At first glance, the speaker appears to be describing the actions of the musician. That is, it seems like it’s the musician who is droning, rocking, and crooning. But the third line reveals that it’s the speaker who is the grammatical subject of the sentence. In other words, it’s not the musician but the speaker who’s droning, rocking, and crooning. Just as the musician is lost in the act of playing the blues, the speaker is transported in the act of listening—and swaying—to it.
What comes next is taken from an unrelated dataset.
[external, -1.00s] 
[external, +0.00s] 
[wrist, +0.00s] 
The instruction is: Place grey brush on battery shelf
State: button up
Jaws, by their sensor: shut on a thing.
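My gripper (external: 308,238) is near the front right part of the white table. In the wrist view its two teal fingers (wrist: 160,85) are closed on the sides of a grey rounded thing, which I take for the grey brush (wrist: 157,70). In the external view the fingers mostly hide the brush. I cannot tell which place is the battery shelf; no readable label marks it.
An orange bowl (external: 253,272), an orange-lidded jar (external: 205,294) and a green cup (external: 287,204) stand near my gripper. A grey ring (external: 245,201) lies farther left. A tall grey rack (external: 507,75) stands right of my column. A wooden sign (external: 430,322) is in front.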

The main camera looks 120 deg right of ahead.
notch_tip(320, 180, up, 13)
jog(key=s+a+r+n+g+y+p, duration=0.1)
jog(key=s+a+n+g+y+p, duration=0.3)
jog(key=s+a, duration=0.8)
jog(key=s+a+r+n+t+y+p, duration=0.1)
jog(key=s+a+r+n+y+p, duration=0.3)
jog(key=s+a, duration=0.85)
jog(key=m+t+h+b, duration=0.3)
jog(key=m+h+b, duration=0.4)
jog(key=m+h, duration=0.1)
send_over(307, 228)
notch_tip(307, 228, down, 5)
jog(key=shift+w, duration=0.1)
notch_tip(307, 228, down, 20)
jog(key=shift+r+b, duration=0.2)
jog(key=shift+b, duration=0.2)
The speaker’s references to sound in the poem describe blues music in terms of droning and moaning. In the opening lines, for example, the speaker refers to the music as a “droning . . . tune” (line 1). The droning tune is accompanied by a “mellow croon” (line 2), where croon refers to a way of singing or humming in a low voice. This opening description characterizes blue music as being soft, quiet, and even hypnotizing in its effect. Yet despite how mellow and smooth the music may sound, the speaker also emphasizes the sadness and pain that give the music its peculiar soulfulness. The sadness and pain seem to come straight from the musician’s hands as he plays the piano (lines 9–10):

     With his ebony hands on each ivory key
     He made that poor piano moan with melody. 

In an example of personification, the speaker describes the piano as “moan[ing] with melody,” a phrase that powerfully expresses the pain and sadness channeled in the music. The speaker affirms his sense of the music’s sorrow when he comments on the “melancholy tone” (line 17) of the musician’s “sad raggy tune” (line 13). Overall, then, the speaker’s descriptions of the music’s droning and moaning sound symbolizes the deep sorrow that gives the blues its name.


Weariness is a key motif in the poem, as indicated by the title Hughes chose for it. Based on the speaker’s description, blues music is far from upbeat. Everything he says about the music he heard the previous night suggests that it was droning, mellow, and even lulling. In fact, the speaker opens the poem by explicitly referring to the music as “drowsy.” Blues, then, is a form of music characterized by a certain weariness. But perhaps even more than the music itself, it is the musician whom the speaker considers weary. For instance, he identifies a certain lethargy in the musician’s “lazy sway,” which he references once each in lines 6 and 7. Then, in the closing lines of the poem, the speaker thinks about the musician going home, drained after his gig, and getting into bed. The speaker imagines that this man is so profoundly tired that he might even die in his sleep. If the musician really is as weary as the speaker suggests, it’s not just because he’s physically tired. Indeed, the musician isn’t just weary—he’s world-weary. That is, he’s existentially exhausted by the legacy of subjugation and oppression that form the sorrowful soul of the blues.